India court bails Satyam fraud accused
India's Supreme Court on Friday granted bail to the former chairman of Indian outsourcing giant Satyam, B. Ramalinga Raju, who is accused of one of the country's biggest corporate frauds.
The court allowed bail for Raju, 57, his brother B. Rama Raju and the company's former internal auditor Srinivas Vadlamani.
The men are being tried for fraud in the case dubbed "India's Enron" after the US energy giant that collapsed in 2001 in the wake of huge false-accounting revelations.
Supreme Court Justice D. Bhandari ordered the three men who have been in prison in the southern city of Hyderabad for nearly three years to relinquish their passports.

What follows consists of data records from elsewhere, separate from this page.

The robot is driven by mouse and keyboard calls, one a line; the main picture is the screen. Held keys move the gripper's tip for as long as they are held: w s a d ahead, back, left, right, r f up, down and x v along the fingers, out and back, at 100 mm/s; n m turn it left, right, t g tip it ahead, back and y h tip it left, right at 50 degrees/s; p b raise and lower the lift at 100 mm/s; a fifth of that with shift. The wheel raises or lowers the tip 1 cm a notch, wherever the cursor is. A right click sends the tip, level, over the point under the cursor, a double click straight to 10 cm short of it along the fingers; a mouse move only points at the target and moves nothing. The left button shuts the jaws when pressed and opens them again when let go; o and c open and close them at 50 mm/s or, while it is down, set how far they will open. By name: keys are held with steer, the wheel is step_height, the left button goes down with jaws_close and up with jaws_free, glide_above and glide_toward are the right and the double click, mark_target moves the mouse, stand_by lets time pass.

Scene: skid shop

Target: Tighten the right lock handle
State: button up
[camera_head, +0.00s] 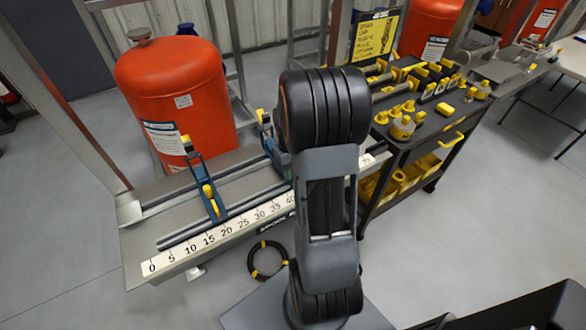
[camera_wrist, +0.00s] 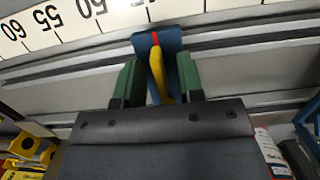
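In the wrist view my gripper (camera_wrist: 159,77) has two green fingers apart, with a yellow lock handle (camera_wrist: 158,76) between them. Gaps show beside the handle, so the fingers look open around it rather than clamped. The handle has a red strip at its far end and sits on a blue stop block (camera_wrist: 142,44) on the metal rail. In the head view a left blue stop (camera_head: 215,208) with a yellow handle stands near the 15 to 20 marks. A second blue stop (camera_head: 268,140) shows beside my arm, which hides much of it and my gripper.
A numbered scale (camera_head: 183,254) runs along the bench front; it also shows in the wrist view (camera_wrist: 68,15). An orange tank (camera_head: 175,85) stands behind. A black cart (camera_head: 420,135) with yellow parts is to the right. A black cable coil (camera_head: 262,262) lies on the floor.

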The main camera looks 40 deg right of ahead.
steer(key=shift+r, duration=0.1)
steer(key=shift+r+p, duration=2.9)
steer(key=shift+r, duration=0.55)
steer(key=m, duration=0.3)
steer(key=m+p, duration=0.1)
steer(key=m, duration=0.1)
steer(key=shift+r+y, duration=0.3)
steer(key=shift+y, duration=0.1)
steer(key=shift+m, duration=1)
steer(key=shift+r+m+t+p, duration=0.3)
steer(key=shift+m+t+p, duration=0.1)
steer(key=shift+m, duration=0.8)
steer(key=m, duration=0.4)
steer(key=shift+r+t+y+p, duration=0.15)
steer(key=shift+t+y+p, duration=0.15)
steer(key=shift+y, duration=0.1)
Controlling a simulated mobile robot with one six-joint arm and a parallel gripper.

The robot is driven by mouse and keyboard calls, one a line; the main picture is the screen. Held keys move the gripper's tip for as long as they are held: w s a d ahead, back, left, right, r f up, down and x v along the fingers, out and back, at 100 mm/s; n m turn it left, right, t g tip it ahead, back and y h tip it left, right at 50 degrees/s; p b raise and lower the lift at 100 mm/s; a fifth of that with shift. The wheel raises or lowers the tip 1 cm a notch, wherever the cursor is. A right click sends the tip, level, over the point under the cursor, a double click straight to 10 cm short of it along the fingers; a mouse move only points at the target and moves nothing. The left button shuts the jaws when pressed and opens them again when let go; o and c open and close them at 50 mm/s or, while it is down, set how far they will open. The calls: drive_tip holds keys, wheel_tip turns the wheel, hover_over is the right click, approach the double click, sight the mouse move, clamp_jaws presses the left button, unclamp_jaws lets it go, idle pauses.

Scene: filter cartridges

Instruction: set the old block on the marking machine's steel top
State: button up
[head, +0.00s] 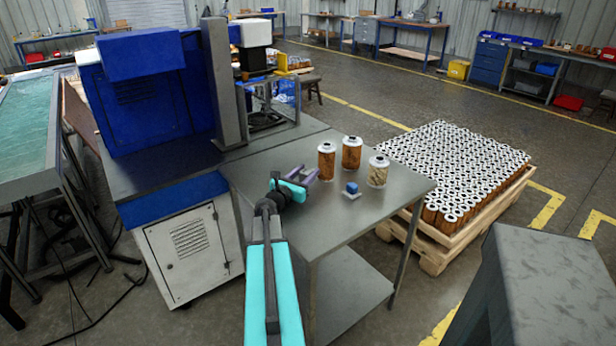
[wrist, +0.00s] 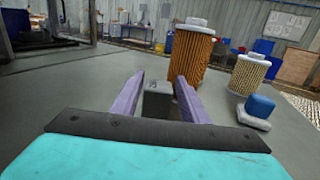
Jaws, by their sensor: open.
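My gripper (head: 299,175) is low over the steel table; its two purple fingers stand apart in the wrist view (wrist: 160,80). A small dark grey block (wrist: 158,101) shows between the fingers, and I cannot tell whether either finger touches it. In the head view my gripper hides it. A blue block (head: 352,187) sits on a white pad to the right of my gripper; it also shows in the wrist view (wrist: 261,107). I cannot tell which block is the old one. The blue marking machine (head: 145,95) stands at the left on its steel top (head: 150,172).
Three filter cartridges stand behind the blue block: orange (head: 327,161), brown (head: 351,153) and pale (head: 377,172). A pallet (head: 440,250) of many cartridges is at the right. The machine's grey column (head: 222,85) rises at the steel top's back. The steel top's front is bare.

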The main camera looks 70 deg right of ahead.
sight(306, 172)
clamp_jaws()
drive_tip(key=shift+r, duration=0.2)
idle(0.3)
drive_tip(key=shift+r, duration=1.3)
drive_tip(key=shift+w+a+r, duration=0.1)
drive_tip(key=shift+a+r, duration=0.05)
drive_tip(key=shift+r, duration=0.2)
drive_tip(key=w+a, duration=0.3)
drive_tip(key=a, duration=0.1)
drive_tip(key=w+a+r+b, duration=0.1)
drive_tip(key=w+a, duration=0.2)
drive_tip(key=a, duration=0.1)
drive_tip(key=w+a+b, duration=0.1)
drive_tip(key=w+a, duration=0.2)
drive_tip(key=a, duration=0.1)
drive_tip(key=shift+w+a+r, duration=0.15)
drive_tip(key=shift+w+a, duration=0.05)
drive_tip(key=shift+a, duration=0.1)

The top court said bail was appropriate given "the totality of the circumstances" and told each man to post surety of 400,000 rupees ($8,000).
The court had earlier said the men could seek bail if their trial was not completed within a deadline set by the court of July 2011.
The trial in Hyderabad, capital of Andhra Pradesh state, is ongoing.
India's Central Bureau of Investigation had opposed bail, saying there was "every possibility" the accused would seek to "tamper with evidence."
Ramalinga Raju's declaration in early 2009 that he had falsified profits plunged India's corporate world into turmoil.
He and others are accused of embezzling around $3 billion from Satyam, which was one of India's largest outsourcing firms when the scandal erupted.
Raju declared in a letter of confession he had overstated profits for years and inflated the company's balance sheet by more than $1 billion.
However, he backed away from the confession 18 months later.
Tech Mahindra, a unit of Indian vehicle and farm equipment manufacturer Mahindra and Mahindra, later bought Hyderabad-based Satyam, allaying fears about its survival.
Raju who was educated in India and the United States, was one of the stars of the software boom that has been a key driver of India's economic growth in recent years.
The bail order comes after the Supreme Court last month granted bail to five other accused in the Satyam case.